Defendant was convicted at least twice under K.S.A. § 21-3715 (1983), which defined burglary to include knowingly and without authority entering into a "building ... or motor vehicle ... with intent to commit a felony or theft therein." The Government concedes that these convictions, as well as one other, do not satisfy Mathis because they involve "an indivisible statute that lists multiple factual means of committing the single locational element of burglary, and because one [or] more of those means does not involve a building or enclosed space, the statute is non-generic." Dkt. 210 at 13. In Mathis, the Supreme Court found that a conviction under a similarly worded statute was broader than, and did not require the elements of, a generic burglary. Mathis, 136 S.Ct. at 2250-56 (noting the "easy" resolution of the issue). --------
Defendant's sentence in this matter is hereby vacated. Defendant is entitled to be resentenced under an applicable maximum sentence of ten years imprisonment. Inasmuch as defendant has already completed more than the maximum ten year sentence, the court hereby sentences defendant James Baker to a sentence of time served.
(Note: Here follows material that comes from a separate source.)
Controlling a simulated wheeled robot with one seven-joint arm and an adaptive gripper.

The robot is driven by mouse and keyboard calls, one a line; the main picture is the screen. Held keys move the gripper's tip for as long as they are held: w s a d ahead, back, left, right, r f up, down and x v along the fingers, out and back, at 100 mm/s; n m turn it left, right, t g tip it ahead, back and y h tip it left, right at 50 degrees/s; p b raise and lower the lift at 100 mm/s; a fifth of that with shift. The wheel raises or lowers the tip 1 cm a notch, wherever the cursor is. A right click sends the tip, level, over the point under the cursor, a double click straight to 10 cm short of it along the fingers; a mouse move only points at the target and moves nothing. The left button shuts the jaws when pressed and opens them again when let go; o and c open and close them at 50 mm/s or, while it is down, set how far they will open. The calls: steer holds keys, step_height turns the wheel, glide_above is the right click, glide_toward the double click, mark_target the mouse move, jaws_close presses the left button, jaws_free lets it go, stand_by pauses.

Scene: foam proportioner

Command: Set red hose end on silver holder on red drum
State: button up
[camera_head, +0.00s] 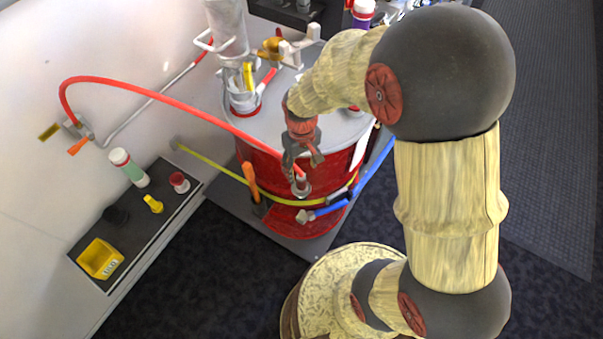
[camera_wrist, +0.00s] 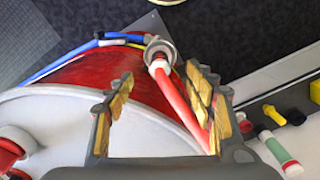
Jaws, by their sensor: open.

All of the other terms and conditions of the original sentence shall remain the same, including the imposition of three years of supervised release. See Dkt. 78.
IT IS THEREFORE ORDERED this 1st day of September, 2016, that defendant James Baker's Motion to Vacate Sentence pursuant to § 2255 (Dkt. 200) is GRANTED. The sentence previously imposed in this case is vacated; defendant James Baker is hereby sentenced to time served on Count 1. All other pending motions (Dkts. 204, 206) are DENIED as moot.
The Government shall forthwith give effect to this order. The Probation Officer in charge of this case is directed to prepare an amended judgment reflecting the foregoing ruling.